**What to work on:**
Exclude the pictures and return every line exactly as written.
[Begin Source material]
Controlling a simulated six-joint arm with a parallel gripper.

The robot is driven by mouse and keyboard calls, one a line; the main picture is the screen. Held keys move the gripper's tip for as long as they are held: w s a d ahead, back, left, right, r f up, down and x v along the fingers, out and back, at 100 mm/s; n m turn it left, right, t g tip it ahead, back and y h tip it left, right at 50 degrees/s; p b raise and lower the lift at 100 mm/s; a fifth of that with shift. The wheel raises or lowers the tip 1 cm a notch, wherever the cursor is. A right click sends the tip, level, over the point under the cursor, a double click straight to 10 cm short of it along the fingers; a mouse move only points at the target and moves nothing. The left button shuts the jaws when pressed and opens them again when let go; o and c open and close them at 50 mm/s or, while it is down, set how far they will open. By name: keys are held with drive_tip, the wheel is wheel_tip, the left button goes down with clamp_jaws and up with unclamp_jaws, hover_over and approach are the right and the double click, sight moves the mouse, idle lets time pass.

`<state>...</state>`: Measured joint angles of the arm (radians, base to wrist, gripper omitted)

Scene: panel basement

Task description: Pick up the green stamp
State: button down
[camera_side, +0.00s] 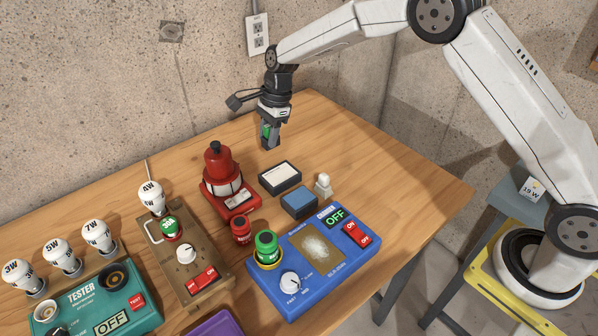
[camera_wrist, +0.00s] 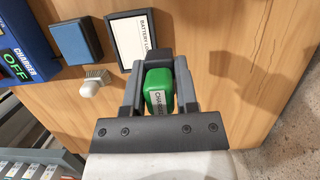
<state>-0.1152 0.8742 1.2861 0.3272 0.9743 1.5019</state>
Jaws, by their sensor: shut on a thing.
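The green stamp (camera_wrist: 159,92) is a small green block with a pale label on its side, partly readable as "CHARG". My gripper (camera_wrist: 158,70) is shut on it, with one grey finger on each side. In the side view my gripper (camera_side: 269,138) hangs above the back of the wooden table, and a bit of the green stamp (camera_side: 265,131) shows between the fingers. The stamp's underside is hidden. It appears to be clear of the table in the side view.
The blue charger (camera_side: 290,263) stands in front. The table's back right (camera_side: 390,165) is clear.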

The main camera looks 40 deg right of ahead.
[End Source material]
**Response to this task:**
Controlling a simulated six-joint arm with a parallel gripper.

The robot is driven by mouse and keyboard calls, one a line; the main picture is the screen. Held keys move the gripper's tip for as long as they are held: w s a d ahead, back, left, right, r f up, down and x v along the fingers, out and back, at 100 mm/s; n m turn it left, right, t g tip it ahead, back and y h tip it left, right at 50 degrees/s; p b raise and lower the lift at 100 mm/s; a fifth of that with shift. The wheel raises or lowers the tip 1 cm a notch, wherever the cursor is. A right click sends the tip, level, over the point under the cursor, a double click straight to 10 cm short of it along the fingers; a mouse move only points at the target and moves nothing. The left button shuts the jaws when pressed and opens them again when let go; o and c open and close them at 50 mm/s or, while it is down, set how far they will open. By name: keys are held with drive_tip, the wheel is wheel_tip, the left button goes down with clamp_jaws and up with unclamp_jaws, hover_over and approach are the right and the double click, sight moves the mouse, idle lets time pass.

`<state>...</state>`: Measured joint angles of the arm (radians, base to wrist, gripper omitted)

Scene: panel basement

Task description: Pick up the green stamp
State: button down
[camera_side, +0.00s] 
[camera_wrist, +0.00s] 
<state>-0.1152 0.8742 1.2861 0.3272 0.9743 1.5019</state>
Jaws, by their sensor: shut on a thing.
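The green stamp (camera_wrist: 159,92) is a small green block with a pale label on its side, partly readable as "CHARG". My gripper (camera_wrist: 158,70) is shut on it, with one grey finger on each side. In the side view my gripper (camera_side: 269,138) hangs above the back of the wooden table, and a bit of the green stamp (camera_side: 265,131) shows between the fingers. The stamp's underside is hidden. It appears to be clear of the table in the side view.
The blue charger (camera_side: 290,263) stands in front. The table's back right (camera_side: 390,165) is clear.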

The main camera looks 40 deg right of ahead.

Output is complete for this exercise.